Reflecting on World Water Day and protecting Washington’s freshwater resources

Today we celebrate World Water Day with a focus on the vital role clean freshwater plays in maintaining the health and peace of our planet, our nation, and the state of Washington. The day also affords us the opportunity to highlight how Ecology helps protect and manage Washington’s freshwater wetlands, streams and rivers, lakes and reservoirs, and underground sources of water, also called groundwater.

Freshwater critical for people, farms, and fish

In our state, abundant, clean water is crucial for people, farms, and fish, especially salmon. Washington has 62 distinct river drainage basins – or watersheds – that help channel rainfall and snow melt to underground aquifers as well as hundreds of surface water creeks, streams, and rivers that eventually drain to other water bodies including reservoirs and lakes, larger river systems, Puget Sound, and the Pacific Ocean.

Flowing Chehalis River creating a pool at Rainbow Falls
Managing our water supplies

We manage the quantity of the state's water supplies to meet the needs of people and the natural environment, in partnership with Washington communities. Water availability is increasingly limited in Washington due to the pressures of warming temperatures spurred by climate change on snowpack and declining aquifers. We are committed to meeting current and future water needs to secure a healthy environment for generations to come.

Office of Columbia River

Our Office of Columbia River, for instance, is focused on water supply and environmental enhancement projects to help to ease water conflicts in Eastern Washington. We're responding to decades of competition for water that stymied new development and threatened several fish species listed as endangered in the Columbia River Basin, the state’s largest watershed.

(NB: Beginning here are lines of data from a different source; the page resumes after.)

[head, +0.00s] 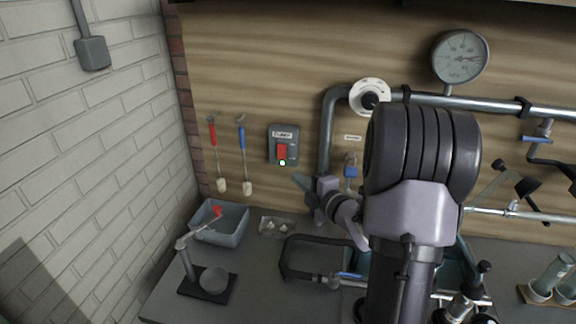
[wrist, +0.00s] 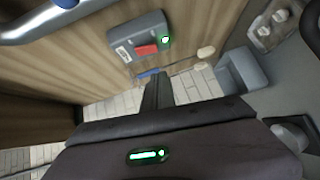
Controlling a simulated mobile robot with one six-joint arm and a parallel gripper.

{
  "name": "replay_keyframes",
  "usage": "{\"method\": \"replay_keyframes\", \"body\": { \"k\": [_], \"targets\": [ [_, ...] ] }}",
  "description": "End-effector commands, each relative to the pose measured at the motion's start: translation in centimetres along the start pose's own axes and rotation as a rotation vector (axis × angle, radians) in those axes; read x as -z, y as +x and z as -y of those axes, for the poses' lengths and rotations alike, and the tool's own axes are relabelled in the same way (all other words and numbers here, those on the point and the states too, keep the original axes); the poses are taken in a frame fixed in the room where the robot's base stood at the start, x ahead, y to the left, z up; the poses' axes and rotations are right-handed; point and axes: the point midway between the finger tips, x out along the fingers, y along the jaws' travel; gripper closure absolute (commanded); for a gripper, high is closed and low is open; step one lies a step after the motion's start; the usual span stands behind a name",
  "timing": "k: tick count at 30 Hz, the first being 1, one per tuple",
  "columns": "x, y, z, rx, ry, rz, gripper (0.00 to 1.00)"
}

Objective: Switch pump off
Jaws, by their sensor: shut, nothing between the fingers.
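The pump switch (head: 283,144) is a grey box on the wooden back wall with a red rocker (head: 282,151) and a green light lit below it. It also shows in the wrist view (wrist: 139,38), with the red rocker and the lit green light facing me. My gripper (head: 298,178) is shut and empty, just below and to the right of the switch in the head view. In the wrist view my shut fingers (wrist: 157,84) point toward the wall below the switch and look apart from it. The label's small print cannot be read.
A grey bin (head: 222,222) and a small stand (head: 207,282) are on the bench below. A gauge (head: 460,56) is upper right.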

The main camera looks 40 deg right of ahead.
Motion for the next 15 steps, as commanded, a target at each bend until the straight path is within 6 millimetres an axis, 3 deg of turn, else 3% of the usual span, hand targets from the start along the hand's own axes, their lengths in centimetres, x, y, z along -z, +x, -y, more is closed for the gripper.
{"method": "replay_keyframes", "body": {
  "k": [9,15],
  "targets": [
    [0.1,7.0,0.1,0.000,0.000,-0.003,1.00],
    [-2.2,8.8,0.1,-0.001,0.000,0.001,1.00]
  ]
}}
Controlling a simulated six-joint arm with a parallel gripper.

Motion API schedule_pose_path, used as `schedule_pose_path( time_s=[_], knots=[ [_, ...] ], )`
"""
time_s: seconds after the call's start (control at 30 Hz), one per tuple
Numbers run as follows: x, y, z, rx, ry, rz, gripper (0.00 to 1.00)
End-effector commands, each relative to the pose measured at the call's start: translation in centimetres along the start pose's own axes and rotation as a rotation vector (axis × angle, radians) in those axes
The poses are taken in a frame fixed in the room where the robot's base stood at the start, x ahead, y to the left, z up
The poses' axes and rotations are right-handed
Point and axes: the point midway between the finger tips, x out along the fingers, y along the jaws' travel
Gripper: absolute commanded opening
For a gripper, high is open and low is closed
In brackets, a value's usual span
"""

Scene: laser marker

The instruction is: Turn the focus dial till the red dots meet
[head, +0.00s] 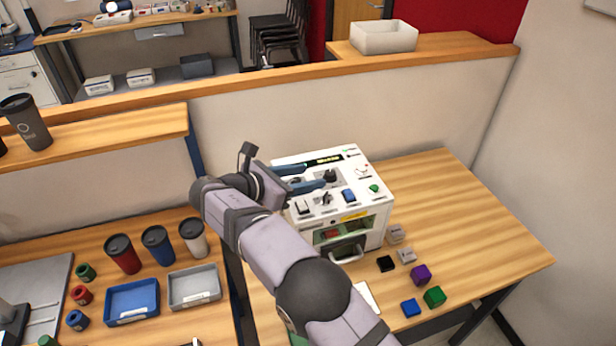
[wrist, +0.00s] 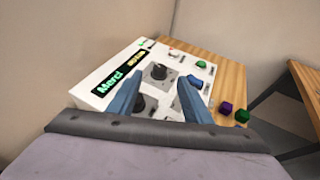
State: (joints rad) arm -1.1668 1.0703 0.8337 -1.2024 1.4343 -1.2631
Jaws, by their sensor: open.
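The laser marker (head: 374,218) is a white box with a sloped control panel, on the wooden table. A black dial (head: 330,175) sits on its panel; it also shows in the wrist view (wrist: 158,72), with a second black knob (wrist: 140,103) nearer the camera. The labels are too small to tell which is the focus dial. My gripper (head: 316,175) has two blue fingers and is open over the panel. In the wrist view its fingertips (wrist: 161,78) are on either side of the upper dial; I cannot tell whether they touch it. No red dots can be made out.
The panel also has a lit display (wrist: 118,75), a blue button (head: 348,196) and a green button (head: 374,188). Small cubes, including a black one (head: 386,264) and a purple one (head: 421,275), lie before the machine. The table's right side (head: 450,210) is clear.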

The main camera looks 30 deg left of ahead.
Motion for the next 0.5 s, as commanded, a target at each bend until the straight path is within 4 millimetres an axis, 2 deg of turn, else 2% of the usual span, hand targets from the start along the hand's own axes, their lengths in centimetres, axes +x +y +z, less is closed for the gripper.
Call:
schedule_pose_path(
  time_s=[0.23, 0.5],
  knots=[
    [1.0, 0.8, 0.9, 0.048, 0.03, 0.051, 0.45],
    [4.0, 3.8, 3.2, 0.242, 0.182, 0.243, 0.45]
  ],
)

Keeping Washington waters clean and healthy

Our mission is to keep all of our Washington waters clean. State and federal standards for groundwater and surface water help protect — and allow us to regulate – the quality of water in Washington by setting pollution limits. Water quality standards are the backbone of our regulations and describe how clean lakes, rivers, and groundwater need to be for the health of people and other species, and to control pollution.

Protecting, managing state shorelines and wetlands

Wetland with emerging indicator plants
We also help protect and manage development along thousands of miles of shoreline  – the places where land and water meet  – and help safeguard about 930,000 acres of wetlands across the state.





Washington’s wetlands are dynamic systems that experience cycles of wet and dry phases on seasonal, annual, and decadal scales. They serve as “nature’s kidneys” because they help:

  • Filter pollutants
  • Slow and store stormwater runoff and snow melt
  • Recharge groundwater aquifers
  • Support habitat for different native and culturally significant plant and animal species.

Although a May 2023 U.S. Supreme Court decision has affected how federal agencies review and permit impacts on wetlands, the state’s Water Pollution Control Act of 1945 — along with other state laws — has always provided greater protections for these water bodies than federal regulations.

Crucial partnerships

Ecology alone, however, can’t protect and manage our freshwater resources. We work in close partnership with cities and counties, Tribal governments, utilities, conservation, irrigation and flood districts, ports, farmers and ranchers, factories and small businesses, educational institutions, environmental and nonprofit organizations, other state agencies, and the federal government.

Office of Chehalis Basin

Ecology’s Office of Chehalis Basin works with the appointed Chehalis Basin Board to address the challenges of degraded habitat and extreme flooding in the Chehalis River Basin, the state’s second-largest river drainage system. The basin-wide strategy involves an array of local, Tribal, nonprofit and state partners who have used $156 million in state funding to undertake near- and long-term actions as well as small- and large-scale projects designed to reduce flood-related damage and restore aquatic life, especially salmon and steelhead, in the basin.

Field crew putting down material for Floodplains by Design project
Floodplains by Design

We also work with closely with the Bonneville Environmental Foundation and American Rivers on community-based solutions to re-establish floodplain functions in Washington’s major river corridors. Since our innovative Floodplains by Design program was launched in 2013, the Washington Legislature has provided $283 million to support 57 floodplain projects to reduce flood risks in 18 counties.

Floodplains by Design projects often undo past practices intended to prevent flooding, by creating places where flooding can happen, by design. While this can seem counterintuitive, it is a proven approach for reducing major flooding and property damage downstream.

To date, Floodplains by Design projects have helped reconnect 11,374 acres of floodplain, reduced flood risk in 85 communities, restored, protected, or improved 132 river miles, and improved 20,367 acres of working lands in Washington. The program has also helped create 7,184 jobs.